*PROBLEM STATEMENT:*
Quote the entries below from the line with "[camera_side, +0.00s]" through the line with "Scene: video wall", both ends included, and only those lines.

— Start of RECORDED DATA —

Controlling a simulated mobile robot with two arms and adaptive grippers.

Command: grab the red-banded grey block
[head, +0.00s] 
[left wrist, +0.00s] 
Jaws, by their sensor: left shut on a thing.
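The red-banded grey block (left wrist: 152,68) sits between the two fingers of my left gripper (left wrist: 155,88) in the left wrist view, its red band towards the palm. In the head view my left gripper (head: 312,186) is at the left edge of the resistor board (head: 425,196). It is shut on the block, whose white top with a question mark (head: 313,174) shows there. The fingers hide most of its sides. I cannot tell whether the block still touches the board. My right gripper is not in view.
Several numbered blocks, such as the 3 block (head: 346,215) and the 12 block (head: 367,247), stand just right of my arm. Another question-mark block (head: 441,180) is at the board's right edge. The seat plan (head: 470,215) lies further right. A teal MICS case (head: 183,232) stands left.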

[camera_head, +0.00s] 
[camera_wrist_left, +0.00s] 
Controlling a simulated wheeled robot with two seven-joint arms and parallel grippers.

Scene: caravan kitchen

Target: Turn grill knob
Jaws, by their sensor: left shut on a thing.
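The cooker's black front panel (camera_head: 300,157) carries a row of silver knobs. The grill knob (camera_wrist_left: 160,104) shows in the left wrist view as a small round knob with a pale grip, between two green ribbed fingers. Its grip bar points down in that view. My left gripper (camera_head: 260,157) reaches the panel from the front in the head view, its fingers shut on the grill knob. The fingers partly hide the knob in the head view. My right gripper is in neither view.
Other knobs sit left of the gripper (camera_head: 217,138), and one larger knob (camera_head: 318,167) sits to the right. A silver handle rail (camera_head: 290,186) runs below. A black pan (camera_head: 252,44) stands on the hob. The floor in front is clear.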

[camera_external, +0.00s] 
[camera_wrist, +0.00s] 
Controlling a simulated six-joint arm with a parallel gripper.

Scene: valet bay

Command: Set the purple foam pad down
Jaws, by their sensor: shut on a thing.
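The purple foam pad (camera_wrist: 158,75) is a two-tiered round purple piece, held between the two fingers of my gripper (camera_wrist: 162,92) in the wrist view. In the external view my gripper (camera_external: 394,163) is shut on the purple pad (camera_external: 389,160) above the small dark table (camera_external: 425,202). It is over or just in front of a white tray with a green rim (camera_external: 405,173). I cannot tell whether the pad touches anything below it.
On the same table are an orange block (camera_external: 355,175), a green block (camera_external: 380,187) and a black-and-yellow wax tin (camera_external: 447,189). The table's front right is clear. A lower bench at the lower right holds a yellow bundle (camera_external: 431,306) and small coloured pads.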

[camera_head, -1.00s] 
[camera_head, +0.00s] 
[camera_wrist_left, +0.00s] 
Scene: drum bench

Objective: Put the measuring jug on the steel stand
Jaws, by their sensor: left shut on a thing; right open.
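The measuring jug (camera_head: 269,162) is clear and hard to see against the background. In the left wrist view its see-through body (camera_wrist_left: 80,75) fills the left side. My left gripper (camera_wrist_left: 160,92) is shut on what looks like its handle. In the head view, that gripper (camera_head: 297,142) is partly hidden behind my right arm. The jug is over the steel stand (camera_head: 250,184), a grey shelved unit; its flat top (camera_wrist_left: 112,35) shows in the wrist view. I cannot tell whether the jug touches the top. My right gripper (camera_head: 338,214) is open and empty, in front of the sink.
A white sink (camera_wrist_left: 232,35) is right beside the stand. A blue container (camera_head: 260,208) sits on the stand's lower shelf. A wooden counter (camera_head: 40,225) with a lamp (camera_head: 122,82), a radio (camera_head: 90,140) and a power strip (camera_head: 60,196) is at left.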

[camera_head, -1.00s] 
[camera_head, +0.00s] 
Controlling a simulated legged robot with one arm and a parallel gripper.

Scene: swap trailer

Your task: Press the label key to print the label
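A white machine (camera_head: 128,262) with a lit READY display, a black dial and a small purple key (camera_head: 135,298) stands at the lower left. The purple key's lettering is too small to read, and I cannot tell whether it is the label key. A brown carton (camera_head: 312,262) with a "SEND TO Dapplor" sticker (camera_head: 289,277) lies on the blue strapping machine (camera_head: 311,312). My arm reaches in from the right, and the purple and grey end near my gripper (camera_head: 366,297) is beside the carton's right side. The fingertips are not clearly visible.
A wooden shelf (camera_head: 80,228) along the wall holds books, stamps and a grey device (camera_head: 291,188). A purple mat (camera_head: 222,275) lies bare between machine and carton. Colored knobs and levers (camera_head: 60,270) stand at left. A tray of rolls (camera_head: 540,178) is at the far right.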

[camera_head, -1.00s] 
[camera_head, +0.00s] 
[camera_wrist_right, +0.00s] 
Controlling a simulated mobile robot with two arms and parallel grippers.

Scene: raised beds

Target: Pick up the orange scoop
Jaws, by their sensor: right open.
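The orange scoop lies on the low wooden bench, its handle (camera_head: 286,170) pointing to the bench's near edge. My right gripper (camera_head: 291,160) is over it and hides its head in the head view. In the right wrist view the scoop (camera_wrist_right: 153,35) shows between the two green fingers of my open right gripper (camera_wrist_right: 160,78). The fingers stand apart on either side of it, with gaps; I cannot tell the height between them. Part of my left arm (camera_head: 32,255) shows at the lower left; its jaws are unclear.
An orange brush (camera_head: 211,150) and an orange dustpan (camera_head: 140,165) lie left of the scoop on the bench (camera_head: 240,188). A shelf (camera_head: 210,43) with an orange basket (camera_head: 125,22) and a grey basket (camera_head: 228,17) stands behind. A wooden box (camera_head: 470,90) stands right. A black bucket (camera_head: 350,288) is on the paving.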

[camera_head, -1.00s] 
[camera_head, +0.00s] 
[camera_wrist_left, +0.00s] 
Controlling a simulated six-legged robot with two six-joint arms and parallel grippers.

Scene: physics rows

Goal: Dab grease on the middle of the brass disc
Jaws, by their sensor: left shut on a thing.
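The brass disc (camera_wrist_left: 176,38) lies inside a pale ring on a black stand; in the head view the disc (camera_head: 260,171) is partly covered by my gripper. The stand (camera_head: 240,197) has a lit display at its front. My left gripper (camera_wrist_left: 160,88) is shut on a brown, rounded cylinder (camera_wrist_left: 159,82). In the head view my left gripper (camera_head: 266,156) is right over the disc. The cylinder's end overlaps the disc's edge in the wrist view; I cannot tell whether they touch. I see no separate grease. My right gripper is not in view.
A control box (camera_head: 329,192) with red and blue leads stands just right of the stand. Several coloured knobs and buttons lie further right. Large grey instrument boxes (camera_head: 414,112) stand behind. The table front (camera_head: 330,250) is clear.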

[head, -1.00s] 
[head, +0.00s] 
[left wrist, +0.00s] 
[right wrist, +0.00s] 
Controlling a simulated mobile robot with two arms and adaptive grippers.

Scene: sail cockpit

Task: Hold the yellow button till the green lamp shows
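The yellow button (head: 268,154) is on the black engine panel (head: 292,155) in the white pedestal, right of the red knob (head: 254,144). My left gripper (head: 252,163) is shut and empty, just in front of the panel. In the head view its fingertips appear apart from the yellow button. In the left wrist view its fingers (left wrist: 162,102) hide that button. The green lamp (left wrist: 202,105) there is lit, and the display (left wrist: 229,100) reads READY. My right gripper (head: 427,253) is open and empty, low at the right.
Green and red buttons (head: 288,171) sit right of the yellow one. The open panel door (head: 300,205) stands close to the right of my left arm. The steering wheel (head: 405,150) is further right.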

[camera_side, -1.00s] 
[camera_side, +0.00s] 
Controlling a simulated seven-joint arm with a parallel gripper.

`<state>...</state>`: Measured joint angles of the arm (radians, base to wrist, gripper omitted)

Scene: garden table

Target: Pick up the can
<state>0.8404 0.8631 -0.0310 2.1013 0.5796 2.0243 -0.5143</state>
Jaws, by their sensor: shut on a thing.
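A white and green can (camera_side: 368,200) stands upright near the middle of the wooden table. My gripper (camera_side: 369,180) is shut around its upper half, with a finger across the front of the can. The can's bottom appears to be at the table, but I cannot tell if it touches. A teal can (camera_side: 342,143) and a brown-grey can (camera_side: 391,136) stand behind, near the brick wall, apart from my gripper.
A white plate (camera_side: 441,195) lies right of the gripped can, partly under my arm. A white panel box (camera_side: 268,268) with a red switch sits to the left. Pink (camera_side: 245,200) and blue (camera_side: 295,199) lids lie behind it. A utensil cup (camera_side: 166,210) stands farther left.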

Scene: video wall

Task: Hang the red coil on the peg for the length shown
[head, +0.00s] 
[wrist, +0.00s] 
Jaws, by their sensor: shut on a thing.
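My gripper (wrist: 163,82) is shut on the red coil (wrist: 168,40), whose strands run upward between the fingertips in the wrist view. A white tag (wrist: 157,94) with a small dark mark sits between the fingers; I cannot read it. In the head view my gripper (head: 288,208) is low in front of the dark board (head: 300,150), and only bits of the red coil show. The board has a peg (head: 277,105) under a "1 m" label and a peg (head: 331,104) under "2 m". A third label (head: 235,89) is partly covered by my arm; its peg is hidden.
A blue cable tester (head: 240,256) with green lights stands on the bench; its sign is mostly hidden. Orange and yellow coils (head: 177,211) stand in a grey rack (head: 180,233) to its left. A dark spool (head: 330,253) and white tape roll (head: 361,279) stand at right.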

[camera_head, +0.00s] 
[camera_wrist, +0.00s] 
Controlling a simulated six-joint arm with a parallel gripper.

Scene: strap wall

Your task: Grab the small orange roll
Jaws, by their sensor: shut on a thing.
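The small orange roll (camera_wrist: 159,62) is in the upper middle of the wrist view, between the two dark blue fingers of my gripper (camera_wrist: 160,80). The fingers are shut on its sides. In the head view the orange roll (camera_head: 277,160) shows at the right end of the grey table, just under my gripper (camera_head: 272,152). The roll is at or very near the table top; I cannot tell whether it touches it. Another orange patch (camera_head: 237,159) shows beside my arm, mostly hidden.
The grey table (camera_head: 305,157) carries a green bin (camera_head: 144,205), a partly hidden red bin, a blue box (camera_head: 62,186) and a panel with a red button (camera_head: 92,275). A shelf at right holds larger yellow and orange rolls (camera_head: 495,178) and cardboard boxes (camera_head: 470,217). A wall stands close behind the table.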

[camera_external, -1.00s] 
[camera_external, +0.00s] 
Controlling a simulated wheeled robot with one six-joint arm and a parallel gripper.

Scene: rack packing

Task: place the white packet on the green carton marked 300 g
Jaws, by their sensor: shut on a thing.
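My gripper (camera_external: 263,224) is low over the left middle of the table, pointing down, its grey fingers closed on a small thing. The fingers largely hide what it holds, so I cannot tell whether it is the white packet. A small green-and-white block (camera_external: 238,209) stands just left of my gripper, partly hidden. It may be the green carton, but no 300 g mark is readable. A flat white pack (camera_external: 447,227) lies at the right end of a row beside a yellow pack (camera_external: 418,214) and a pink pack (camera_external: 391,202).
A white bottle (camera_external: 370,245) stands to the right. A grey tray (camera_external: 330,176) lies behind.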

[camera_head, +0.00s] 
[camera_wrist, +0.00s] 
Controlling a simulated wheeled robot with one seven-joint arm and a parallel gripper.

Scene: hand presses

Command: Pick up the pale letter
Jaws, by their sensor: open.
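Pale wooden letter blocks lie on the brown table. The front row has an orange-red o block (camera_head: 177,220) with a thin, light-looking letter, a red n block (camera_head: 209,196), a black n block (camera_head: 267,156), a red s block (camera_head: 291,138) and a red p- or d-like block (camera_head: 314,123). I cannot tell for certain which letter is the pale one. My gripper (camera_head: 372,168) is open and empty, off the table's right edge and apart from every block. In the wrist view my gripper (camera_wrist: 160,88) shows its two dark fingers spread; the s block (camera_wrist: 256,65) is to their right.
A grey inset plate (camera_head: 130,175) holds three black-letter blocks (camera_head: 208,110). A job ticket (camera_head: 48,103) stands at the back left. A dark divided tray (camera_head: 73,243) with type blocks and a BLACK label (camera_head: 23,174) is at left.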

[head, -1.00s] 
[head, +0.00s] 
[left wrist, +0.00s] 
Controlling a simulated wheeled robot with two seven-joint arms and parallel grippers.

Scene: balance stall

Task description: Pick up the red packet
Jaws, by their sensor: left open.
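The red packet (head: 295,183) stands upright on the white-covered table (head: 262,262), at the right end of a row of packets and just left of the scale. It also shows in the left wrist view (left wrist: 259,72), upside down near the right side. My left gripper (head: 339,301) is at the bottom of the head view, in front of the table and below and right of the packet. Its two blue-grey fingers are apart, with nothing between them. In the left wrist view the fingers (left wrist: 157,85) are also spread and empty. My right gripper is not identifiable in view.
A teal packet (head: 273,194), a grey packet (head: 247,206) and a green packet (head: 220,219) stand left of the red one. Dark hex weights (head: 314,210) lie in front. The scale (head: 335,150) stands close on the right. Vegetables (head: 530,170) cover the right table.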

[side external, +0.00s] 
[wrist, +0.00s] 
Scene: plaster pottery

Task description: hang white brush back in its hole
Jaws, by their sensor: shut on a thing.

— End of RECORDED DATA —

*TASK ANSWER:*
[camera_side, +0.00s] 
Controlling a simulated seven-joint arm with a parallel gripper.

`<state>...</state>`: Measured joint angles of the arm (radians, base to wrist, gripper omitted)

Scene: garden table

Target: Pick up the can
<state>0.8404 0.8631 -0.0310 2.1013 0.5796 2.0243 -0.5143</state>
Jaws, by their sensor: shut on a thing.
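A white and green can (camera_side: 368,200) stands upright near the middle of the wooden table. My gripper (camera_side: 369,180) is shut around its upper half, with a finger across the front of the can. The can's bottom appears to be at the table, but I cannot tell if it touches. A teal can (camera_side: 342,143) and a brown-grey can (camera_side: 391,136) stand behind, near the brick wall, apart from my gripper.
A white plate (camera_side: 441,195) lies right of the gripped can, partly under my arm. A white panel box (camera_side: 268,268) with a red switch sits to the left. Pink (camera_side: 245,200) and blue (camera_side: 295,199) lids lie behind it. A utensil cup (camera_side: 166,210) stands farther left.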

Scene: video wall

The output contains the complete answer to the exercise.